Recipe to Halt Emotional Eating
Although I'm often referred to as “the Ambassador of Joy,” it certainly wasn’t always the case. I spent the first half of my lifetime in the hell of a binge eating disorder. Then, over the past 30 years, I have explored tools and techniques to get out of that quagmire of compulsive overeating. I present them here as my 5-ingredient recipe to halt emotional eating. [Note: This recipe can be adapted and used to change any unwanted behavior.]
The 5 ingredients are:
1) Become Aware. Nothing can be changed until you acknowledge it. Ready to grab something to eat? Pause, ask yourself “Am I physically hungry?” Sometimes the answer is “no,” and you refrain from eating it. Other times, the answer is “no,” and you eat it anyway. Now, however, you’ll do it with awareness!
2) Get Support. Changing any habit or behavior means changing yourself, and that’s not easy to do without outside support. Do you have a buddy (or two, or several?) that you can call on whenever you need a helping hand or receptive ear? For more helpful tips, refer to the earlier post, “Are You Going It Alone?”
3) Monitor your Personal Energy. Pause for a moment right now–what is your energy level on a scale of 1-10 (with 10 being the highest possible)? Periodically during the day, stop and check in with yourself. If your energy drops, there is a tendency to reach for an energy drink or candy bar to boost it. Make a list of personal energizers, as discussed in the “Personal Energizer – Natural Highs” post and use them to keep your energy from falling too low! Tap into Source energy and breathe it into your heart to feel more energized and revitalized.
4) Do your Inner Work. Have you ever decided that you’d give up something, say sugar, and within a few hours, or minutes, you find yourself eating it? What’s going on? Our unconscious/subconscious rules the day. One way to discover what’s beneath the surface is to become aware of the different voices in your head. For instance, the Inner Critic voice tells you how “bad and stupid” you are, or maybe the words it screams at you are “fat and ugly.” When you become conscious of this voice one response could be, “Thanks for your input. Now sit down and shut up!”
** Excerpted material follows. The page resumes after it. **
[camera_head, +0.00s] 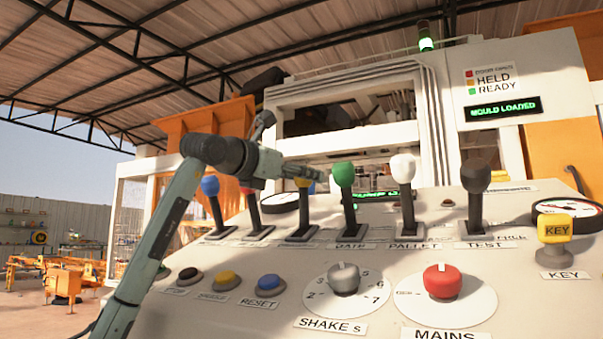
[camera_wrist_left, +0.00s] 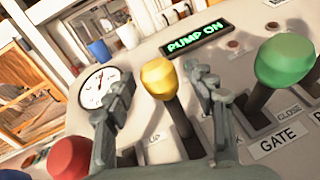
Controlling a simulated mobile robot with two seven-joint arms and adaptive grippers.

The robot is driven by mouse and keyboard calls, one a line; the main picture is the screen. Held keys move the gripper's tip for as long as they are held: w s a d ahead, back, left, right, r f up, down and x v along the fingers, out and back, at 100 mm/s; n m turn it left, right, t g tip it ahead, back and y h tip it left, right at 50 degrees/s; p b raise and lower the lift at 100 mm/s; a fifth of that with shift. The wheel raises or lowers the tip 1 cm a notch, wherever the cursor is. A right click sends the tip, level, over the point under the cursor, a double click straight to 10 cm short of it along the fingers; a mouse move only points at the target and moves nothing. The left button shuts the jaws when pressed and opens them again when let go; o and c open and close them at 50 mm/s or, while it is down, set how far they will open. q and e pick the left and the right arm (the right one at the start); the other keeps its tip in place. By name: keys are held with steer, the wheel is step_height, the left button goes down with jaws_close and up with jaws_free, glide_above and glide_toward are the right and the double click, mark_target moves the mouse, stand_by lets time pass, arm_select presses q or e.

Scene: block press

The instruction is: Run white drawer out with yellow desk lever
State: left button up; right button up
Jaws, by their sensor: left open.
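The yellow lever (camera_head: 302,215) stands on the sloped desk between the red and green levers. In the left wrist view its yellow knob (camera_wrist_left: 159,78) sits between the two spread fingers of my left gripper (camera_wrist_left: 163,88), with a gap on each side. In the head view my left gripper (camera_head: 303,172) reaches in from the left, level with the knob and partly covering it. The gripper is open and holds nothing. I cannot make out a white drawer in either view. My right gripper is not in view.
The green lever (camera_head: 344,190) is close on the right, and the red lever (camera_wrist_left: 71,158) close on the left. Blue (camera_head: 210,200), white (camera_head: 403,180) and black (camera_head: 475,190) levers share the row. A gauge (camera_wrist_left: 98,88) lies behind. The display (camera_wrist_left: 195,38) reads PUMP ON.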

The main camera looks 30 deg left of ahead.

5) Make Conscious Choices. When you slow down enough, you will have some space (ok, maybe only a fraction of a second) between thinking about eating whatever and actually reaching for it. During that split second you can choose to do an intervention. Ask yourself these 4 important questions:
- Am I physically hungry?
- Am I really hungry or am I choosing food to change the way I’m feeling?
- What would happen if I allowed myself to be in my feelings rather than eat my feelings?
- What would support me in doing this?